After all, nobody excelled at bringing out the buttoned-up sensuality and yearning of blonde actresses like Hitchcock did. He looked at warm, earnest Eva Marie Saint and saw a femme fatale just waiting to break out. He took lovable Doris Day and subtly chipped away at her image in The Man Who Knew Too Much, revealing a woman of buried resentments and animal desperation. But Torn Curtain never finds anything to excavate in Andrews; she just comes across as gracious, pleasant, and hopelessly straight-laced. You'd think it would be near impossible for a woman to be rolling around under the covers with 1966-era Paul Newman without generating some kind of electrical charge. But Andrews' tinkling laugh and repeated titters of "Oh, Michael" just flash freezes the whole thing. Did Hitchcock lose interest in the movie? Was Andrews unwilling to let loose a little? Was it those ugly costumes (surely some of the most unflattering stuff ever put on a Hitchcock leading lady)? Whatever the reason, it makes for some memorable miscasting. The Master of Suspense met his match and it was Mary Poppins.

Vivien Leigh Will Never Be Mousy


We never actually got to see Vivien Leigh take on the role of the shy, shrinking Mrs. DeWinter in Rebecca. She wanted the part very much, more because it offered the chance to play opposite her lover Laurence Olivier than for its dramatic potential. But even though Selznick and Hitchcock humored her with a screen test, they both agreed that she was all wrong. It wasn't even a close call. According to Hitchcock himself, Leigh was "uniquely strong," a bold, determined woman who was "absolutely right to play Rebecca but Rebecca never appears in the film." Instead, Joan Fontaine got the part, winning both an Oscar nomination and an A-list career.

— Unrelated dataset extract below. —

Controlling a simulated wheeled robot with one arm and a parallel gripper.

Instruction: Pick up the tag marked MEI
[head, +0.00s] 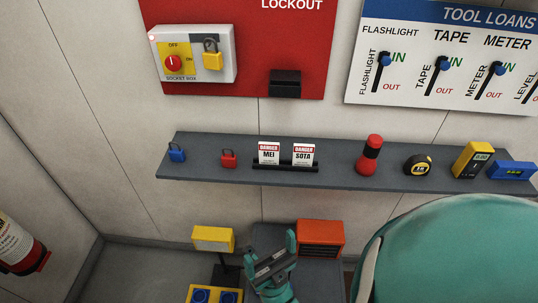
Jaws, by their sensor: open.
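The tag marked MEI (269,154) stands upright in a black holder (285,166) on the grey wall shelf. It is white with a red DANGER band. A like tag marked SOTA (303,155) stands just right of it in the same holder. My gripper (270,260) is low in the head view, below the shelf and apart from the tags. Its teal jaws are open, and I see nothing between them.
On the shelf (225,174) are a blue padlock (177,154), red padlock (228,159), red flashlight (369,156), tape measure (418,164), yellow meter (471,160) and blue level (511,170). A yellow lamp (213,239) and orange box (320,238) stand below, near my gripper.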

There's a surplus of explanations for why Leigh never fit the role. She was too ravishingly beautiful and raven-haired to be believable as an awkward girl trying to melt into the wallpaper. Her sexual attraction to Olivier was too obvious when they worked together; nobody would buy them as as an estranged married couple. Or, as Hitchcock put it, she was just too strong, too much of a Rebecca. All very good reasons. Except...does it really explain everything? After all, Fontaine herself was the polar opposite of Mrs. De Winter in real life. She was witty, sharp, and more than capable of shoving off her troubles. And while it's plainly ludicrous to imagine Vivien Leigh cursing her lack of beauty, is it really that much more believable when it's Joan Fontaine

The other reason I toyed with this one is that Vivien Leigh actually can play an innocent, awkward girl. Anyone who's seen her play Myra, the crushed-by-circumstance young lover in Waterloo Bridge knows she's capable of more than devious minxes and psychotic beauties. I struggled for a long time, wondering why Leigh might find it easier to work her way into the head of the painfully innocent Myra and not the shy, naive Mrs. DeWinter. The conclusion I came to is that Leigh just can't play characters who don't ask for anything. Myra reaches for love with both hands and ends up rushing to her fate. Mrs. DeWinter is terrified of asking for anything from life. When you see Leigh talk to Olivier in the test, she's arch, even amused. She can't sell that timidity. In life she was a woman who never stopped grasping for more and if she was the same way on film, audiences can only be grateful we got the benefit of so many memorable, daring, desperate, impossible female characters.  Characters that remain unforgettable because they want so much and get so little in the end.